» **Instructions for the task**:
Restate the complete material exactly.

** start Material **

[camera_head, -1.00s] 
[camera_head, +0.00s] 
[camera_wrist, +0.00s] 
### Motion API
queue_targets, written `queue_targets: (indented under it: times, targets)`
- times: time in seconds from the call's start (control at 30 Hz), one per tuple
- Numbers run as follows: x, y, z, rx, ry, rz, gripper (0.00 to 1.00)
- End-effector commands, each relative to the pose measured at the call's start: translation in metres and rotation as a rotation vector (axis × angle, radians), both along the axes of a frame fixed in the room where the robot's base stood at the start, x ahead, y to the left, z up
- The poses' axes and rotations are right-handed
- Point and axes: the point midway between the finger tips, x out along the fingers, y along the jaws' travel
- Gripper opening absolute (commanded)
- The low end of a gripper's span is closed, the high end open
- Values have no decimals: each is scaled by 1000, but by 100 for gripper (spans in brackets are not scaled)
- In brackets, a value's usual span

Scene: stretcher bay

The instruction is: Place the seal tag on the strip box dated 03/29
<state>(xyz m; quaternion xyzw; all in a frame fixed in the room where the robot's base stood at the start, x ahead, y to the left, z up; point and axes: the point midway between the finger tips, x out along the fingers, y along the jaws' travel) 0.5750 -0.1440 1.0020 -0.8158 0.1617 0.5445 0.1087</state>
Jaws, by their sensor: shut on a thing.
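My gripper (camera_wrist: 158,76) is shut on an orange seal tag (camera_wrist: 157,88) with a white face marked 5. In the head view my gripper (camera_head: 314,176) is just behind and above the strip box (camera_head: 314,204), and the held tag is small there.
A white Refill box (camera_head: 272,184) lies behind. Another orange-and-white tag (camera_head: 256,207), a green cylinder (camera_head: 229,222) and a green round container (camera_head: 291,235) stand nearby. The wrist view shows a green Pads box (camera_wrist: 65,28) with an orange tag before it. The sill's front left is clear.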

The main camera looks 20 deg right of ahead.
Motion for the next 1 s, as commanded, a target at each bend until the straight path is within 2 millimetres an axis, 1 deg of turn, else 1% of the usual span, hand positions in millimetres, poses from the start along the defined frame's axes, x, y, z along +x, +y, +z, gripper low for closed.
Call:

** end Material **

» **In response**:
[camera_head, -1.00s] 
[camera_head, +0.00s] 
[camera_wrist, +0.00s] 
### Motion API
queue_targets, written `queue_targets: (indented under it: times, targets)`
- times: time in seconds from the call's start (control at 30 Hz), one per tuple
- Numbers run as follows: x, y, z, rx, ry, rz, gripper (0.00 to 1.00)
- End-effector commands, each relative to the pose measured at the call's start: translation in metres and rotation as a rotation vector (axis × angle, radians), both along the axes of a frame fixed in the room where the robot's base stood at the start, x ahead, y to the left, z up
- The poses' axes and rotations are right-handed
- Point and axes: the point midway between the finger tips, x out along the fingers, y along the jaws' travel
- Gripper opening absolute (commanded)
- The low end of a gripper's span is closed, the high end open
- Values have no decimals: each is scaled by 1000, but by 100 for gripper (spans in brackets are not scaled)
- In brackets, a value's usual span

Scene: stretcher bay

The instruction is: Place the seal tag on the strip box dated 03/29
<state>(xyz m; quaternion xyzw; all in a frame fixed in the room where the robot's base stood at the start, x ahead, y to the left, z up; point and axes: the point midway between the finger tips, x out along the fingers, y along the jaws' travel) 0.5750 -0.1440 1.0020 -0.8158 0.1617 0.5445 0.1087</state>
Jaws, by their sensor: shut on a thing.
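My gripper (camera_wrist: 158,76) is shut on an orange seal tag (camera_wrist: 157,88) with a white face marked 5. In the head view my gripper (camera_head: 314,176) is just behind and above the strip box (camera_head: 314,204), and the held tag is small there.
A white Refill box (camera_head: 272,184) lies behind. Another orange-and-white tag (camera_head: 256,207), a green cylinder (camera_head: 229,222) and a green round container (camera_head: 291,235) stand nearby. The wrist view shows a green Pads box (camera_wrist: 65,28) with an orange tag before it. The sill's front left is clear.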

The main camera looks 20 deg right of ahead.
Motion for the next 1 s, as commanded, a target at each bend until the straight path is within 2 millimetres an axis, 1 deg of turn, else 1% of the usual span, hand positions in millimetres, poses from the start along the defined frame's axes, x, y, z along +x, +y, +z, gripper low for closed.
Call:

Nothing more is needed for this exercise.